L’auteur s’interroge ensuite sur la situation, non tranchée par les arrêts de 2013, des lots panachés mêlant, pour chaque attributaire, biens divis et indivis.

Elle s’interroge si la présence de biens divis au sein de chaque lot suffirait à faire obstacle à la disqualification de la donation-partage. Néanmoins elle exclut cette possibilité en raison de la clarté de l’attendu de principe des arrêts de 2013 (« Il n’y a de donation-partage que dans la mesure où l’ascendant effectue une répartition matérielle de ses biens entre ses descendants »). En effet la donation-partage exige un partage, un acte répartiteur, son principe étant de prévenir l’indivision.

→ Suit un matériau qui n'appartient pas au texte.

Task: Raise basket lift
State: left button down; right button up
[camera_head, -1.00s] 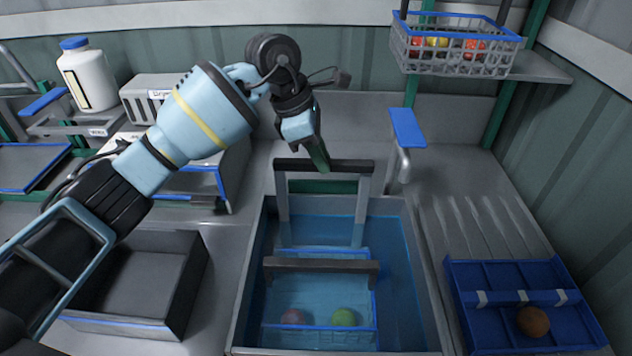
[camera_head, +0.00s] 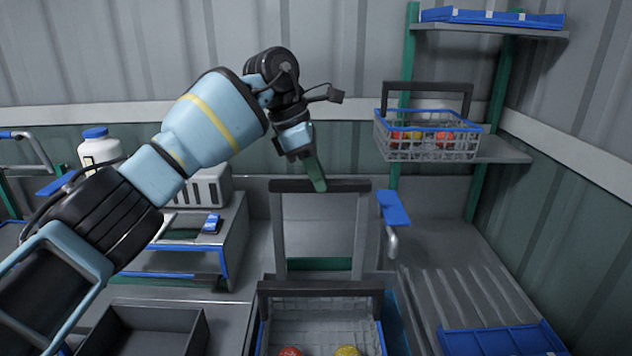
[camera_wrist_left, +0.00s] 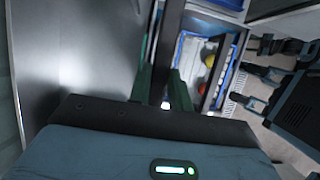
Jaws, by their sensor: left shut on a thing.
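The basket lift is a grey upright frame with a dark top bar (camera_head: 345,185). The wash basket (camera_head: 320,310), wire with a blue rim and dark handle, hangs in front of the frame, cut off by the bottom edge. A red tomato (camera_head: 290,351) and a yellow tomato (camera_head: 348,351) show in it without blue water tint. The wrist view shows the basket (camera_wrist_left: 183,65) too.
A wire basket of tomatoes (camera_head: 428,151) stands on the right wall shelf. A blue-topped tap (camera_head: 392,210) is just right of the lift. A ribbed drainboard (camera_head: 455,290) and blue tray (camera_head: 500,340) lie right. A dark open bin (camera_head: 150,330) is left.

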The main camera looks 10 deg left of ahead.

Malgré la possibilité de procéder à un partage partiel quant aux biens dans le cadre du partage ordinaire, un tel partage partiel de l’indivision réduit le périmètre d’une indivision préexistante là où la donation-partage avec lots panachés crée une indivision qui ne préexistait pas (citant M. Grimaldi, Defrénois, 30 déc. 2013, n° 24, 1259.

Sur l’étendue de la disqualification

L’auteur s’interroge sur le fait de savoir si la disqualification est totale ou partielle ; si elle saisit l’acte intégralement ou uniquement les lots ou portions de lots indivis en laissant survive une donation-partage partielle couvrant les lots et portions de lots divis à côté d’une ou plusieurs indivisions ordinaires.

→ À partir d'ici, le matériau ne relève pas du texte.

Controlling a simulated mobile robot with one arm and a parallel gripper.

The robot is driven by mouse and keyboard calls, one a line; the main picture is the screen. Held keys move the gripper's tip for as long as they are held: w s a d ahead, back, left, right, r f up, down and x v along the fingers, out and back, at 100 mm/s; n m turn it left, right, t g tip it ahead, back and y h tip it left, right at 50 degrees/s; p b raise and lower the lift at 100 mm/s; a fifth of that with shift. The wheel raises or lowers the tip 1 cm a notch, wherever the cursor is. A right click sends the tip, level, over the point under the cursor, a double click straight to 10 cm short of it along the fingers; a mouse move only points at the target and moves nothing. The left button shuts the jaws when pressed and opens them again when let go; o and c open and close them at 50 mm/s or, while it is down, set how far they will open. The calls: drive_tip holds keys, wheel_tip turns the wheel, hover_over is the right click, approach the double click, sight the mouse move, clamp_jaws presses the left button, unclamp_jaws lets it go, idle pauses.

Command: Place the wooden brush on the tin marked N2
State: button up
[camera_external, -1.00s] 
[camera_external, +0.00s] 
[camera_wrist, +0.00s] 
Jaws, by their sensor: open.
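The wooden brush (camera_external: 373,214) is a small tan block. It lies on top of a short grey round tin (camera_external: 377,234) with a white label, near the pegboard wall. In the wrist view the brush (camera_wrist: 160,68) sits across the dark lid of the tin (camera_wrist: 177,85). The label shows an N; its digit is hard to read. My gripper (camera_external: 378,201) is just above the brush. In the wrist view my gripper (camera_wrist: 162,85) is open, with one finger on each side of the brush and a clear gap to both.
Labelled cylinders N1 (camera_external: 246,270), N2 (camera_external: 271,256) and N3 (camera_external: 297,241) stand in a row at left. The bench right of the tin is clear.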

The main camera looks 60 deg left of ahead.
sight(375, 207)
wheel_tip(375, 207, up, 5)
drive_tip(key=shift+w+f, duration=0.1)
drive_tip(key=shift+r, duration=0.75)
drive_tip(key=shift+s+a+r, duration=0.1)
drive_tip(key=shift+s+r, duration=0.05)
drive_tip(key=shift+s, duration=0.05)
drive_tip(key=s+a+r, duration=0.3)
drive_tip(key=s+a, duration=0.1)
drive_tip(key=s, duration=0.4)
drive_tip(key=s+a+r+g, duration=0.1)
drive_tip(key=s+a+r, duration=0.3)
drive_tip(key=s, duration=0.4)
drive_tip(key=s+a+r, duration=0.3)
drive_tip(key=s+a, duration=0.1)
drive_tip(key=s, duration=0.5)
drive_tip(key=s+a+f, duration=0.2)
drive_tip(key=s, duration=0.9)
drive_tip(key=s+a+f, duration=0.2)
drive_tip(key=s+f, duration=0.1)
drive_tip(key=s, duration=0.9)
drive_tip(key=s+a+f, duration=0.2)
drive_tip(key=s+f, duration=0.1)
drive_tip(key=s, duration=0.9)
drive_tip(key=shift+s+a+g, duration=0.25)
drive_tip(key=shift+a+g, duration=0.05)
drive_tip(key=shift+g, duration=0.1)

Elle considère que l’arrêt du 20 novembre semble indiquer une disqualification totale. En effet l’arrêt du 6 mars 2013 avait précisé que « l’acte qui n’attribuait que des droits indivis à 5 des gratifiés (sur 6) n’avait pu, à leur égard, opérer un partage » tandis que l’arrêt du 20 novembre avait retenu que « l’acte qui n’attribuait que des droits indivis à 2 des 3 gratifiés n’avait pu opérer un partage ». Ainsi, ce dernier arrêt disqualifie l’acte dans son intégralité tandis que l’arrêt du 6 mars avait, semble-t-il, maintenu les effets de l’acte au profit du gratifiés ayant reçu un lot divis.

L’auteur approuve la disqualification totale à la fois pour préserver la cohérence de l’acte et la volonté des donateurs mais aussi pour se prémunir d’une inégalité entre les gratifiés, les gratifiés de lots indivis subissant la requalification en donation ordinaire étant soumis au rapport tandis que ceux des lots divis y échapperaient.

La même solution devrait être retenue en présence de lots panachés.

L’auteur conseille alors que le disposant qui souhaite transmettre des biens divis et indivis devrait conclure deux actes : une donation-partage pour les biens divis et une donation ordinaire pour les biens indivis, afin d’éviter une disqualification totale.

Le trouble jeté par l’arrêt du 13 février 2019

Un arrêt ultérieure de la 1e chambre civile du 13 février 2019 (n° 18-11.642) rendu à propos de lots panachés qui avait fait l’objet d’un partage ultérieur des biens indivis par le disposant en application de l’article 1076 et que seule une partie des gratifiés avait accepté avait semé le doute.

La Cour de cassation y avait précisé que « le partage d’ascendants se forme dès que l’un des enfants a accepté son lot » alors qu’il était traditionnellement considéré que deux gratifiés étaient nécessaires pour former une donation-partage. Aussi la solution entraîne l’application du régime de la donation-partage au seul lot accepté alors que les autres attributaires étaient soumis au régime d’une donation ordinaire de quotes-parts indivises.

Cela aboutit à une division temporelle de la donation et du partage et un dépeçage de la donation en deux régimes, ce qui aboutit au même résultat qu’une disqualification partielle.

Ce faisant ce qui a été exclu par les arrêts de 2013 semble possible lorsque l’acte portant sur des lots panachés et formé en deux temps et que seule une partie des gratifiés acceptent leur lot.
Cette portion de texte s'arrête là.